E in rapporto a questa massiccia presenza, sono ancora più esigui gli episodi di intolleranza contro di loro o di razzismo che si possono ricondurre al rifiuto dell’accoglienza di migranti, soprattutto neri. Certo, episodi di maleducazione, difficile convivenza, violenza scoppiano ogni giorno, soprattutto nei luoghi più degradati o negli spazi pubblici più affollati di migranti. La fabbrica dei media monta solo quelli che hanno come vittime i neri in modo da avvalorare la tesi del razzismo. Ma la motivazione razziale, in questi conflitti, non c’entra affatto o solo in minima parte. E comunque si tratta di piccoli episodi rispetto a milioni di situazioni di disagio non riconducibili al disprezzo razziale: scontri privati, antipatie, spazi vitali calpestati, donne insidiate, gelosie, furti, sgarbi, dissapori e altro ancora. Gli episodi d’intolleranza razziale riguardano una piccola minoranza di imbecilli integrali e non integrati, solitamente poco politicizzati, mossi da riflessi condizionati e dalle stesse campagne di stampo anti-razzista.
Parlare di razzismo così insistentemente, anche a sproposito, significa solo scavare fossati di odio, accendere le polveriere sociali, spaccare i popoli, indurre le popolazioni all’autodisprezzo, fino a una forma di razzismo autolesionista.
Bisogna poi distinguere il razzismo, che è una forma aggressiva di suprematismo esercitata contro chi riteniamo inferiore o indegno di abitare i nostri luoghi, dalla più generica fobia, che come dice la parola stessa, nasce da paura, malessere, insicurezza, e suscita atteggiamenti di difesa, di arroccamento, di fuga. Anche la xenofobia può essere o diventare una patologia, ma sorge da un sentimento reale di perdita, di spaesamento, di estraniazione in casa propria, rispetto ai propri luoghi abituali. Sentimento conservatore, umano e comprensibile, anche se può degenerare in ostilità, soprattutto se non si vede tutelato: a volte la paura gioca brutti scherzi. Ma non è giusto liquidare questo disagio reale, esistenziale e urbano, familiare e sociale, come odio razzista.

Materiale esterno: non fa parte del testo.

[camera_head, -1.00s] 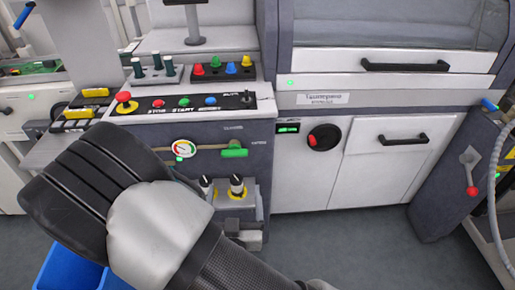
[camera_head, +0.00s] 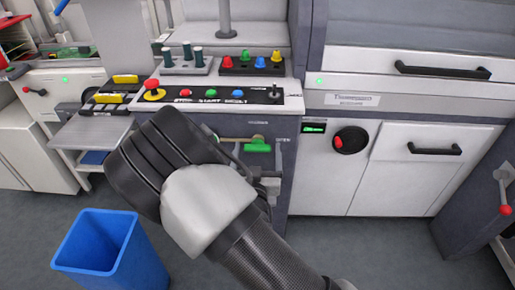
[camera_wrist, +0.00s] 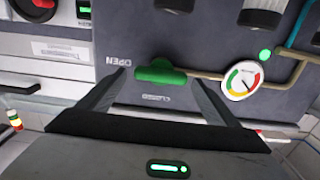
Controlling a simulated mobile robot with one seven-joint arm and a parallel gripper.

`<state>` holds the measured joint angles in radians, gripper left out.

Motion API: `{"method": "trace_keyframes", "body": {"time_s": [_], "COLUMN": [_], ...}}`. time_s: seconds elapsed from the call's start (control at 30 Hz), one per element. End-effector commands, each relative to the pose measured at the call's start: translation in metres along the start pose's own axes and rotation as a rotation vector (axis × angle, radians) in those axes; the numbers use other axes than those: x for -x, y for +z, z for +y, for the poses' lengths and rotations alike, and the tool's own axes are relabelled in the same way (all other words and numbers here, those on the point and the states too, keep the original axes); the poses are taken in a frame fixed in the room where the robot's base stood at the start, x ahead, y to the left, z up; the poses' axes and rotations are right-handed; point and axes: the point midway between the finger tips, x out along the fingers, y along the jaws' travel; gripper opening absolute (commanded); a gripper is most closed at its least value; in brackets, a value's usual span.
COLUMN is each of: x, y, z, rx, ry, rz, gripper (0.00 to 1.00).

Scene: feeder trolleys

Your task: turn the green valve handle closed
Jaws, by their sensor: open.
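The green valve handle (camera_head: 257,147) sits on a thin brass-coloured pipe on the dark grey machine front, below the button panel. It lies level, along the pipe. In the wrist view the handle (camera_wrist: 160,74) appears upside down, near the "OPEN" label, with a second label, "CLOSED", on its other side. My gripper (camera_wrist: 160,88) is open, its two fingers spread to either side of the handle in the picture; I see no contact. In the head view my arm covers the gripper's fingers and the gauge. The round gauge (camera_wrist: 241,82) shows right of the handle in the wrist view.
A button panel (camera_head: 212,97) with a red mushroom button (camera_head: 152,90) is above the handle. A black rotary switch (camera_head: 351,140) is on the white cabinet to the right. A blue bin (camera_head: 110,250) stands on the floor at left. Open floor lies in front.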

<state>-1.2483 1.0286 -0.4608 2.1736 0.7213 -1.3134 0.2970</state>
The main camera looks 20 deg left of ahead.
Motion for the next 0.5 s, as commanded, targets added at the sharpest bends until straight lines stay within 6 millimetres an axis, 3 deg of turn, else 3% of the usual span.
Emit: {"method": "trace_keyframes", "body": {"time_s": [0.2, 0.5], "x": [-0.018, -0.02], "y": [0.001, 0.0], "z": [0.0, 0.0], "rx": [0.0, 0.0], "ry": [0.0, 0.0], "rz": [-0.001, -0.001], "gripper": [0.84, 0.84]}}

Oggi il peggior razzismo è esercitato da una minoranza contro la maggioranza degli italiani. E’ il razzismo dell’antirazzismo. Oggi il razzismo più opprimente, più praticato, più invasivo è etico, e non etnico; è quello culturale, politico, ideologico di una “razza eletta” rispetto al popolaccio che sceglie di pancia il “nostrano” ed è perciò considerato naturaliter “razzista”. Il razzismo degli antirazzisti diventa criminale quando identifica l’amor patrio, il legame identitario, famigliare, nazionale, religioso, col razzismo, che nella peggiore delle ipotesi è una degenerazione. E’ come se identificassimo la libertà con la violenza anarchica o i porci comodi; o l’amore con lo stupro e la violenza sessista. Non si può giudicare un principio, un legame o un sentimento dalle sue degenerazioni.

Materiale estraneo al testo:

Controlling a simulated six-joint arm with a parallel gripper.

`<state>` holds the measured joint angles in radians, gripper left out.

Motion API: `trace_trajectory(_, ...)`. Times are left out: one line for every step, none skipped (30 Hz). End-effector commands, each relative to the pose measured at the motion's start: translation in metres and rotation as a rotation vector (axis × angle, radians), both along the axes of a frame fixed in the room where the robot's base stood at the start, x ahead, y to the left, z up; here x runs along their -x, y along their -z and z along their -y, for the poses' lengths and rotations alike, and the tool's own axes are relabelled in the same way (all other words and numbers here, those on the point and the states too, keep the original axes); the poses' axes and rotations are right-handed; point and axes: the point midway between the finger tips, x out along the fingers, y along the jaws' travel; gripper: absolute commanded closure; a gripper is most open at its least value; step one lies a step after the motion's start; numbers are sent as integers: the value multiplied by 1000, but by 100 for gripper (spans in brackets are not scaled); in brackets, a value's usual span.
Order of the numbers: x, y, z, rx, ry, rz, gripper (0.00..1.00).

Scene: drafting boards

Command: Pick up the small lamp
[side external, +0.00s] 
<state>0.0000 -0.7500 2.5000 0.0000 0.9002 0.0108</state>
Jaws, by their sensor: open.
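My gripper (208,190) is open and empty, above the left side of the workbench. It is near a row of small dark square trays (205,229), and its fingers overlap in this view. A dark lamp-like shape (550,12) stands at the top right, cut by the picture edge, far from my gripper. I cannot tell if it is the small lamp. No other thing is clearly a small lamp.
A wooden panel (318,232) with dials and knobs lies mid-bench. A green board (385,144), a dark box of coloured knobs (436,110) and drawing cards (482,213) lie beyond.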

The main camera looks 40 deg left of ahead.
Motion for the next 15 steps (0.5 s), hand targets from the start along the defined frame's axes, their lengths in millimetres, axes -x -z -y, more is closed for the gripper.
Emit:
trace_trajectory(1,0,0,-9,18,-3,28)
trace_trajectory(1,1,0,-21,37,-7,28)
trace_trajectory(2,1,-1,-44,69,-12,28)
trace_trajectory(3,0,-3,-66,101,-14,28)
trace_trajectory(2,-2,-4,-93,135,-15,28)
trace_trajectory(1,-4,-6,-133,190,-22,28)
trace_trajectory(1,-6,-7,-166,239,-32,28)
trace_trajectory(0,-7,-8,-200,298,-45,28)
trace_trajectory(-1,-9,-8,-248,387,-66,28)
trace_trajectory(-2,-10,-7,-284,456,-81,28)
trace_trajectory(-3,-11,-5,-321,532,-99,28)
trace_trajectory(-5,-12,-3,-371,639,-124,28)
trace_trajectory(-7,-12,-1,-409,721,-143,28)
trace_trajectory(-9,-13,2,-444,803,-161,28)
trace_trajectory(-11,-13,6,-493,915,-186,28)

Perciò è assurdo tenere in vita leggi speciali. Bastano le leggi ordinarie del nostro codice che puniscono ogni violenza e sopraffazione compiuta su qualunque persona, di qualunque razza, colore, età, condizione. Questa feroce idiozia avvelena il clima e lo predispone all’esasperazione, all’odio e alla violenza. Il razzismo è vomito, anche in coloro che l’hanno sempre in bocca per rovesciarlo sugli altri.
Peraltro, la nascita culturale del razzismo nostrano non ha una matrice reazionaria. La prima teoria razzista in casa nostra riguardò i meridionali dopo l’unità d’Italia e ha un marchio scientifico e illuminista, progressista e socialista. Si legga L’uomo delinquente di Cesare Lombroso che fondava la storia antropologica degli italiani sulla fisiognomica e l’etnia, basi razziali. «L’intero popolo del Mezzogiorno assume i connotati del delinquente atavico» scrive Lombroso che non era un reazionario oscurantista ma uno scienziato materialista e positivista d’ispirazione socialista. Il suo allievo Enrico Ferri, che fu direttore de l’Avanti! e parlamentare socialista, sosteneva che «la minore criminalità dell’Italia settentrionale derivava assai dall’influenza celtica». Perfino lo studioso siciliano e progressista Alfredo Niceforo scriveva: «la razza maledetta che popola tutta la Sardegna, la Sicilia e il Mezzogiorno d’Italia dovrebbe essere trattata col ferro e col fuoco – dannata alla morte come le razze inferiori dell’Africa e Australia». E Giuseppe Sergi, siculo anch’egli, faceva risalire alla conformazione diversa del cranio l’inferiorità razziale dei meridionali. Curioso questo maso-razzismo meridionale… Nessuno di loro era reazionario, cattolico, controriformista; erano tutti materialisti, darwiniani, positivisti, progressisti. Se l’umanità ha origine zoologica, come vuole l’evoluzionismo, il razzismo ne è la conseguenza rigorosa…
C’è poi un altro razzismo ancora persistente, che denunciava da noi Pierpaolo Pasolini: è il razzismo di tipo progressista dei moderni verso gli arretrati, degli inurbati verso i rurali, dei tecnologici verso gli arcaici.
Insomma le semplificazioni in tema di razzismo, oltre che essere false e pretestuose, contribuiscono a incattivire la società, a generare forme di razzismo inverso e a sostituire i giudizi con i pregiudizi. L’antirazzismo oggi è una evoluzione del razzismo, una sua diramazione periferica.